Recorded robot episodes
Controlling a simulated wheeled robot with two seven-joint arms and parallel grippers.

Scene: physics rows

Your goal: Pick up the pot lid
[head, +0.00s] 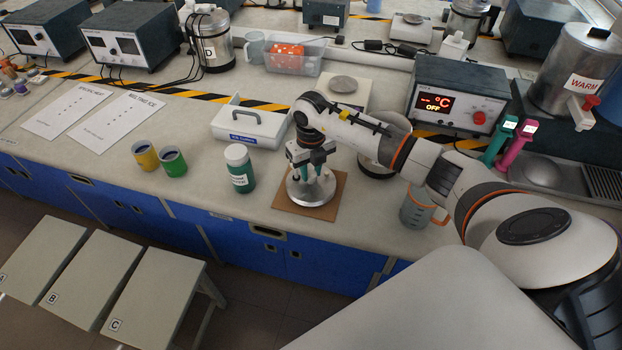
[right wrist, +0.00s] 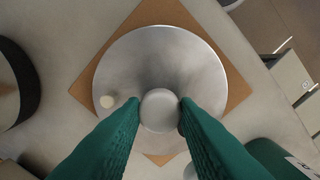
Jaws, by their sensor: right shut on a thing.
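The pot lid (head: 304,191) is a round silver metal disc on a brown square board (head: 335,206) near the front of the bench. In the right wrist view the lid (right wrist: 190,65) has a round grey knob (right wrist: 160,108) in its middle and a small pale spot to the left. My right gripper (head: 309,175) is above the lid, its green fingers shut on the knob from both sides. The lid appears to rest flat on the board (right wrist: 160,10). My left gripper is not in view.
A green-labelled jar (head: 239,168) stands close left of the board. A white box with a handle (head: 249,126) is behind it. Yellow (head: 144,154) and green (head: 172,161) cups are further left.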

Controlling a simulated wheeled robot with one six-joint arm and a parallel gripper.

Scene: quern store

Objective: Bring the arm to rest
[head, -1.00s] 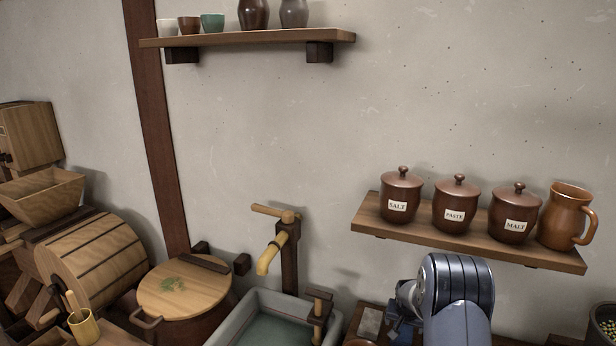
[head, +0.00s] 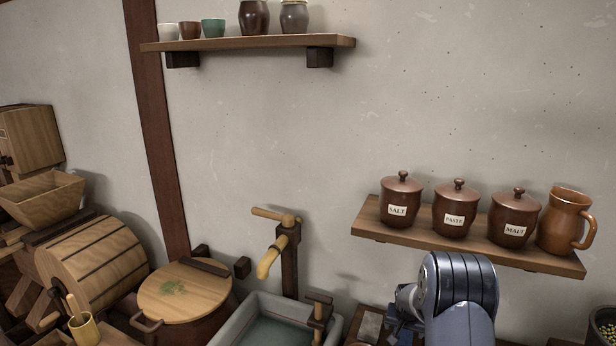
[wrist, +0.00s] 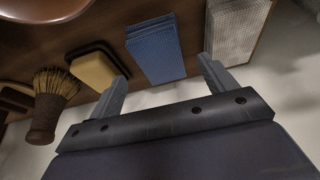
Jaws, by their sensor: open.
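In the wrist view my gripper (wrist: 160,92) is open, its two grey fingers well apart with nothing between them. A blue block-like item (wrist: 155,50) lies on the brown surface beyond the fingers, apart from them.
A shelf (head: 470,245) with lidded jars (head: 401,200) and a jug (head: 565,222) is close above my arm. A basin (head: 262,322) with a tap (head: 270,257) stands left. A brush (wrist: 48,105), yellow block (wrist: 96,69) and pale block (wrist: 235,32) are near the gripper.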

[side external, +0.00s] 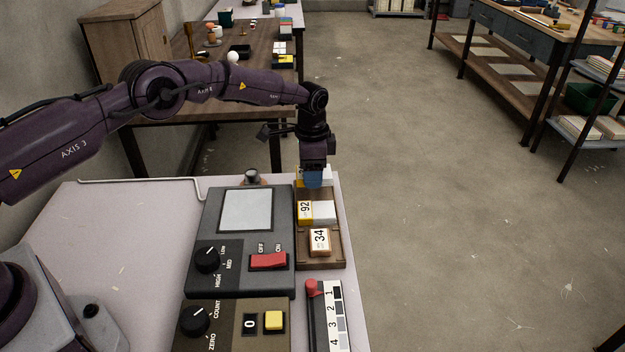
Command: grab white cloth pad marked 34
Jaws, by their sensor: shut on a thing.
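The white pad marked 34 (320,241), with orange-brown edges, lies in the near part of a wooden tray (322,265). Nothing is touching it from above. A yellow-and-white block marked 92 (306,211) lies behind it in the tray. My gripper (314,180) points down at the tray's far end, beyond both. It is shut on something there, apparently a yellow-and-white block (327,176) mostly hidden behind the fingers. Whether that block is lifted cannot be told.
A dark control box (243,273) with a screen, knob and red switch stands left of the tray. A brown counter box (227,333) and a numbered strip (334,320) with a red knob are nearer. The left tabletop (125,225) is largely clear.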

---

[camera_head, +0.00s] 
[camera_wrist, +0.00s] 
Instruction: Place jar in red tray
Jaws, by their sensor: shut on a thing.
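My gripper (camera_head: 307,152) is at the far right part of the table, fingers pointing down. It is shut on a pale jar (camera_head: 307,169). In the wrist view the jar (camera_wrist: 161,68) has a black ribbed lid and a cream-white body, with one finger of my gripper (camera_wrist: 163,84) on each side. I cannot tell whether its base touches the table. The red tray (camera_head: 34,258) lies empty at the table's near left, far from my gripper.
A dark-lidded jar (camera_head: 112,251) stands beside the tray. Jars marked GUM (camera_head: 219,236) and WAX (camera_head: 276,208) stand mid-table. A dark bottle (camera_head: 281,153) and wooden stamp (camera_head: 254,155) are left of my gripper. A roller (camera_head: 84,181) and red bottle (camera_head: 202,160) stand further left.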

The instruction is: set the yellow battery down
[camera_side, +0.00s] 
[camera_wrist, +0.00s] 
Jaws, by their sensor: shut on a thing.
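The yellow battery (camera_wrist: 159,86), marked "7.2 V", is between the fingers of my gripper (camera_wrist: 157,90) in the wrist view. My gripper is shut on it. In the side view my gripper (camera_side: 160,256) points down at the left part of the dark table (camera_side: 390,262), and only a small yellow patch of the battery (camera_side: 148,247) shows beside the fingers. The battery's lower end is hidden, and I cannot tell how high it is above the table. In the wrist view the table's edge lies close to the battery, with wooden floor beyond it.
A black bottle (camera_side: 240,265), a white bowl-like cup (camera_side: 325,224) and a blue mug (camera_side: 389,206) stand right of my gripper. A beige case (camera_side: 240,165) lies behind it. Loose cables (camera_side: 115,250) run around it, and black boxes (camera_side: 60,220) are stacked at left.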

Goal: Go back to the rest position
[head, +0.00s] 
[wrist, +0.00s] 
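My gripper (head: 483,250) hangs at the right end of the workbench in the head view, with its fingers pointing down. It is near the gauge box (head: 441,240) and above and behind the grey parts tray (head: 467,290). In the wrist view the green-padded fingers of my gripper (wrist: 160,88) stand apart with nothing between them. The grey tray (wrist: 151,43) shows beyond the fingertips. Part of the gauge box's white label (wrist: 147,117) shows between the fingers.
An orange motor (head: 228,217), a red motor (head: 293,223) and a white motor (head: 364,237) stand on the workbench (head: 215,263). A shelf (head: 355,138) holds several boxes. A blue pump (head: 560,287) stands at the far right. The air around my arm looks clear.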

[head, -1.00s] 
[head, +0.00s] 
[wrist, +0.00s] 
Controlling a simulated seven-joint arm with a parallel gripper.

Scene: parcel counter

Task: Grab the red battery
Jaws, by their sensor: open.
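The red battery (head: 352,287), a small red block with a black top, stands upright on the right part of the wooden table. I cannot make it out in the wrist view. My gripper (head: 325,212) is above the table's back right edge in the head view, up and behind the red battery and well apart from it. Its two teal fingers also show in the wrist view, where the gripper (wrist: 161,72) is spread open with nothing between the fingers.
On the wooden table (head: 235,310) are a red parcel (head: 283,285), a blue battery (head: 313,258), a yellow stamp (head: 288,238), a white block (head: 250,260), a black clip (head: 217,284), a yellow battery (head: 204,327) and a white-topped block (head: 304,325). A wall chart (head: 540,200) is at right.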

### [Work to complete]
Show each line of the listing that holds the string "joint".

### [Output]
Controlling a simulated wheeled robot with two seven-joint arms and parallel grippers.
Controlling a simulated wheeled robot with one six-joint arm and a parallel gripper.
Controlling a simulated seven-joint arm with a parallel gripper.

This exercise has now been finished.